Ce nouvel article ne fait que codifier ce qui était déjà reconnu dans la jurisprudence. Et l'avocat peut encore poser ce genre de questions, mais seulement s'il parvient à convaincre le juge de leur pertinence. Le fardeau est sur ses épaules.
Néanmoins, Gilbert Rozon conteste ce nouvel article qui est entré en vigueur quelques jours avant le début de son procès.
Il conteste aussi l'abolition du délai de prescription civile qui permet à une victime d'agression sexuelle de poursuivre son agresseur, peu importe le temps écoulé depuis les faits. Auparavant, il y avait une limite de 30 ans.
Cette modification – réclamée par le Barreau du Québec et le Protecteur du citoyen et adoptée avec l'appui des quatre partis politiques représentés à l'Assemblée nationale – est pourtant un grand pas en avant. On sait que les victimes mettent souvent des décennies à déposer une plainte.
Il est important de souligner que toutes ces améliorations apportées dans la foulée du mouvement #metoo n'ont pas déséquilibré la balance de la justice. Elles ont mieux huilé ses rouages. C'est tout.
Le fardeau de la preuve reste le même. Et un procès restera toujours un passage difficile pour les victimes… mais aussi pour ceux qui sont accusés à tort. Leur défense entraîne des frais, égratigne leur réputation.
Gilbert Rozon n'est pas le seul à s'en plaindre. Mais justement, le tribunal lui permettra de laver sa réputation, s'il est acquitté. C'est exactement à cela que sert la justice. Et peut-être encore plus la justice civile…
Au civil, le juge tranche en faveur de la version qui est la plus probable, celle qui lui semble la plus proche de la vérité.
C'est différent du criminel, où le fardeau de la preuve est plus lourd, parce qu'on ne veut pas courir le risque d'envoyer en prison une personne non coupable. Le juge doit être convaincu « hors de tout doute raisonnable » que l'accusé a bel et bien commis le crime dont on l'accuse.

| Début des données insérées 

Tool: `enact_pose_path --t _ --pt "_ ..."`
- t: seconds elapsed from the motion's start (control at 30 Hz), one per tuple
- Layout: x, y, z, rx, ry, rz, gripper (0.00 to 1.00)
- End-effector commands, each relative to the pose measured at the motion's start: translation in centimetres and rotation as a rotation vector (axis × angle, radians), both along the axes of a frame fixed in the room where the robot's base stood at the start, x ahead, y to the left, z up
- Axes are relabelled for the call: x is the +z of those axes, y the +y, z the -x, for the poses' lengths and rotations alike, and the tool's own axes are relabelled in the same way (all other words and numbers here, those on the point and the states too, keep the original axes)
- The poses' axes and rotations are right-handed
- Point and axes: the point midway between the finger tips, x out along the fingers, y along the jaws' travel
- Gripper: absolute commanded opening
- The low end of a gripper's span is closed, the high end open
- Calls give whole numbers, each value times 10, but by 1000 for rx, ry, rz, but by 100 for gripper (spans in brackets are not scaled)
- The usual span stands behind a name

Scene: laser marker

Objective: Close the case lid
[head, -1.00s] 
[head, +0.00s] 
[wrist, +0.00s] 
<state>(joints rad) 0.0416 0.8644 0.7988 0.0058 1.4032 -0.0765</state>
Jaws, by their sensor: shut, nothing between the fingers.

C'est ce qui fait en sorte que Gilbert Rozon a été acquitté en 2020 au criminel, même si la juge a pris soin de dire qu'elle ne croyait pas sa version.
Qu'en sera-t-il cette fois-ci ? Au tribunal de trancher.
Mais en attendant leur jugement, les personnes injustement poursuivies ne sont pas à court d'options.
Il existe des dispositions qui permettent de rejeter à un stade préliminaire les poursuites abusives ou mal fondées, ou encore de rembourser le défendeur pour les frais encourus.
Le défendeur peut aussi déposer une poursuite en diffamation qui peut être étudiée dans le même procès, dans le cadre d'une demande reconventionnelle.
Or, Gilbert Rozon n'a utilisé aucun de ces outils, même s'il se présente comme une victime, « comme un paria » forcé de se défendre seul contre un groupe de femmes qui ont été « embrigadées » pour lui réclamer 14 millions.
Gilbert Rozon a eu l'occasion d'exprimer son point de vue en cour. Faire le procès de son procès ne l'aidera pas à obtenir gain de cause.
Quant au système de justice, il n'est certainement pas parfait. Mais il faut reconnaître qu'il s'est amélioré dans la foulée du mouvement #metoo.